CHP asks questions on Oslo meets
ANKARA - Hürriyet Daily News
CHP spokesperson Haluk Koç speaks to reporters at a press conference. AA photo
Main opposition Republican People’s Party (CHP) spokesperson Haluk Koç yesterday addressed several questions to Prime Minister Recep Tayyip Erdoğan concerning talks between the National Intelligence Organization (MİT) and representatives of the outlawed Kurdistan Workers’ Party (PKK) that were held abroad between 2009 and 2011 in a series of meetings publicly known as the “Oslo talks.” The talks collapsed after a PKK attack killed 13 soldiers near Silvan in Diyarbakır in July 2011.“He is the one that demonstrated the will to organize meetings between a terror organization’s militants and the state with the mediation and the ‘coordination’ — as was dubbed within the texts — of some European countries. It is the prime minister who spoils the PKK, who pats them on the back and who says ‘Oh mercy!
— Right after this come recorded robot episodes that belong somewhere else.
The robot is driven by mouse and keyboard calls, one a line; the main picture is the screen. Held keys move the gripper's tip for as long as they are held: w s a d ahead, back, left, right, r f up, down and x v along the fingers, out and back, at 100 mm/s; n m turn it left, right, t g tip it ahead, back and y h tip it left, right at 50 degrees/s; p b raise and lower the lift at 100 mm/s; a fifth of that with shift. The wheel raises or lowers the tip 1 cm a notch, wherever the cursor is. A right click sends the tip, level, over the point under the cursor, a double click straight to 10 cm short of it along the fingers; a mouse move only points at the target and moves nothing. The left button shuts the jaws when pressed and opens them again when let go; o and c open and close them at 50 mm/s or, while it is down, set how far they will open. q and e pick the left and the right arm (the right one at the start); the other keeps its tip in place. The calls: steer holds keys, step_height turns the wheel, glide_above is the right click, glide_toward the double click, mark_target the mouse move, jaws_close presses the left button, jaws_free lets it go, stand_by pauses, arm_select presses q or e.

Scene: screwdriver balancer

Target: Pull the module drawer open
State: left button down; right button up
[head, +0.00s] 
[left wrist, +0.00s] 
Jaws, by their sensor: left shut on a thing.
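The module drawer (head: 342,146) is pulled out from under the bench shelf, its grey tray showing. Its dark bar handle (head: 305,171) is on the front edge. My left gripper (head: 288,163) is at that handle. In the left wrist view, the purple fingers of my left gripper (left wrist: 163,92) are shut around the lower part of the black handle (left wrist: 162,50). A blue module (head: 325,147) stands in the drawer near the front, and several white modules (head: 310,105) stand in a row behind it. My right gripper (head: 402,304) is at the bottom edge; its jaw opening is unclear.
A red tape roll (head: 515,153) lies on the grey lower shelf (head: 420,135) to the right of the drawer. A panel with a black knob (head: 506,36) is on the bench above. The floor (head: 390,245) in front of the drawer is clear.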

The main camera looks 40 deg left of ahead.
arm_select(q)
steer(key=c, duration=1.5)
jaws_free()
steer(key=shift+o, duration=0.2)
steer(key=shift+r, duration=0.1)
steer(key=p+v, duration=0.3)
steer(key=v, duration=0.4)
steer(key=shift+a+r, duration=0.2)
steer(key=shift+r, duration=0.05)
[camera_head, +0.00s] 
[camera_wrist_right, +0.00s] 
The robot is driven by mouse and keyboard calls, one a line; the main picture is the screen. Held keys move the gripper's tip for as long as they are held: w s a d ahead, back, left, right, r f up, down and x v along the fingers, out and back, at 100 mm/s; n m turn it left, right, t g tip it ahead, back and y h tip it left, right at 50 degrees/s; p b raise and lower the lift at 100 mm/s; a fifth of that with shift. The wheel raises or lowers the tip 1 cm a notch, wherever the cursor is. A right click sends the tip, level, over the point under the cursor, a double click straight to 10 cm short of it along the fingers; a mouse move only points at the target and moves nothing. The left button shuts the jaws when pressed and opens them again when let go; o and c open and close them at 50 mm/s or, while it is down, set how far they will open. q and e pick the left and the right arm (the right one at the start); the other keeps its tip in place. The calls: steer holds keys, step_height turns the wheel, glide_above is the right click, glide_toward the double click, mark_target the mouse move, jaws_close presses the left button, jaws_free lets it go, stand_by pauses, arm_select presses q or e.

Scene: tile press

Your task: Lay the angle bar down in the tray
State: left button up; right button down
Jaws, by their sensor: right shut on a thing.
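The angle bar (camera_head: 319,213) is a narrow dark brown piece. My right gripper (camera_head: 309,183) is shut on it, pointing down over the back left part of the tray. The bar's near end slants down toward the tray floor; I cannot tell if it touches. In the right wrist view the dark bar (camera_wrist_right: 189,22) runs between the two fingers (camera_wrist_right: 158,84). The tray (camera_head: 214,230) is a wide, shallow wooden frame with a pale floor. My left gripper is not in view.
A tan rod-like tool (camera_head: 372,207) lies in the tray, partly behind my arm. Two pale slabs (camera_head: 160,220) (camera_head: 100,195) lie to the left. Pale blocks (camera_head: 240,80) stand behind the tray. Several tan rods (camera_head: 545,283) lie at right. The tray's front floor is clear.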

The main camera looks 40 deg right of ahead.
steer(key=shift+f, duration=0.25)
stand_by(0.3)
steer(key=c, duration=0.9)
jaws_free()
Do not take any action until these June 2011 [parliamentary] elections; inform us about any public servant, security official, any member of the TSK [Turkish Armed Forces] that deters you and we will solve the issue somehow,’” Koç said, speaking at a press conference while a Central Executive Board (MYK) was underway at the party’s headquarters.
“How many letters did the state officials, whom you assigned before and during the Oslo plots, take from İmralı to Kandil?” Koç said, directing the question to Erdoğan in an apparent reference to the prison island of İmralı where PKK leader Abdullah Öcalan has been held and Kandil Mountain in northern Iraq where PKK militants are based.